The University aims to raise $1 billion by 2018, looking to attract donations for research institutes and endowed professorships, as well as financial aid, student programs and construction.
Morsberger and others in his office determine potential donors’ interests before matching them with deans and other administrators. Deans also work with their respective advisory councils – volunteer groups that support deans and some program directors – to devise fundraising plans.
When Goldman travels to London this year for a Milken Institute conference, she plans to meet with a group of potential donors, though she said they could be more interested in GW’s new Corcoran School of the Arts and Design.
Michael Worth, a professor for nonprofit management who used to work in GW’s development office, said Goldman can serve as an ambassador for the University – someone who’s able to talk broadly about GW’s goals. A dean must be able to direct a donor to colleagues in other schools based on the donor’s interests, he said.
“Deans are primarily knowledgeable about their own schools, but if they’re traveling or if they’re interested in other parts of the University, they know about how to talk with those donors,” Worth said.
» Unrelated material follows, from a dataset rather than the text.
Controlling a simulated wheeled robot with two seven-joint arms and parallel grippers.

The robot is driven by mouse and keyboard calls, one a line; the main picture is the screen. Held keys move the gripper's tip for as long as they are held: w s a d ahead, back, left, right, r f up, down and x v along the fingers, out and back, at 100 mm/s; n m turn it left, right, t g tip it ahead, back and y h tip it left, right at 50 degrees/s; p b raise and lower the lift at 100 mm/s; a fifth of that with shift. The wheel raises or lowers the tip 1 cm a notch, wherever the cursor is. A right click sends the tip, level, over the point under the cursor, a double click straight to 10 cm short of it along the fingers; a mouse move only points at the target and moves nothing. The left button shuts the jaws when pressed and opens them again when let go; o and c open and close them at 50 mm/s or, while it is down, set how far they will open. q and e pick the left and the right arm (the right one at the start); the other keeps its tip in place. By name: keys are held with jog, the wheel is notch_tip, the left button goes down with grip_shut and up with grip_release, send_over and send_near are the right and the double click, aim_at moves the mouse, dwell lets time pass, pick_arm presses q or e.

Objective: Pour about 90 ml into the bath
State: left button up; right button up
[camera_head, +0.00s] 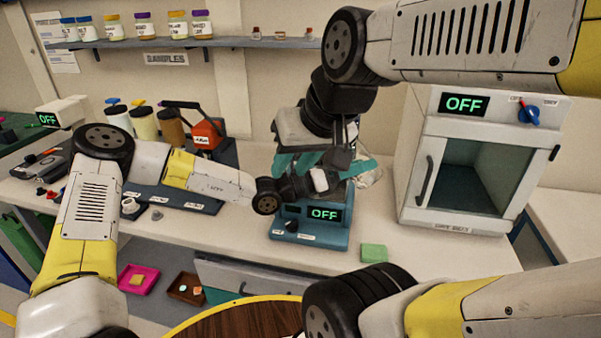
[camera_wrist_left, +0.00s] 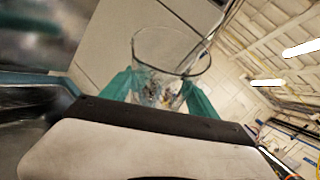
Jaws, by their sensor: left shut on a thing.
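A clear glass vessel (camera_wrist_left: 170,65) is between the teal fingers of my left gripper (camera_wrist_left: 158,92) in the left wrist view. The gripper is shut on it, and the vessel looks tilted. I cannot make out a liquid level. In the head view the glass (camera_head: 370,177) shows faintly at the right of my left gripper (camera_head: 350,170), above the counter. The teal bath unit (camera_head: 310,238), its display reading OFF, stands below and in front. Its top is largely hidden by my arms. My right gripper (camera_head: 295,160) is left of the left one; its opening is obscured.
A white oven-like cabinet (camera_head: 475,160) reading OFF stands at the right. A green block (camera_head: 374,252) lies on the counter. Bottles (camera_head: 145,122) and an orange device (camera_head: 207,134) are at the left back. A shelf of jars (camera_head: 190,43) is above.

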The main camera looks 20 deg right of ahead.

Goldman also plans to attend a public health conference in Louisiana this winter, where she’ll meet with a group of alumni who have not heard directly from her since the school was renamed the Milken Institute School of Public Health in March.
Goldman arrived after a decade as a professor at Johns Hopkins University. In the last four years, she’s elevated the school’s research portfolio, launched a revenue-generating online master’s degree program and significantly grown the number of faculty.
John Sandberg, an associate professor of public health, said Goldman’s ability to raise the school’s academic and research portfolio while also bringing in major donations can jolt more fundraising success.
“She’s enhancing the scientific and practice aspects of the school at the same time, and she’s managing to do both at the same time,” Sandberg said.
Goldman also orchestrated the move into the school’s new building, which brought its seven departments under one roof for the first time.
Peter Shin, an associate professor of public health, said Goldman has tried to raise money for the building by showing how the environment promotes collaboration among students and faculty.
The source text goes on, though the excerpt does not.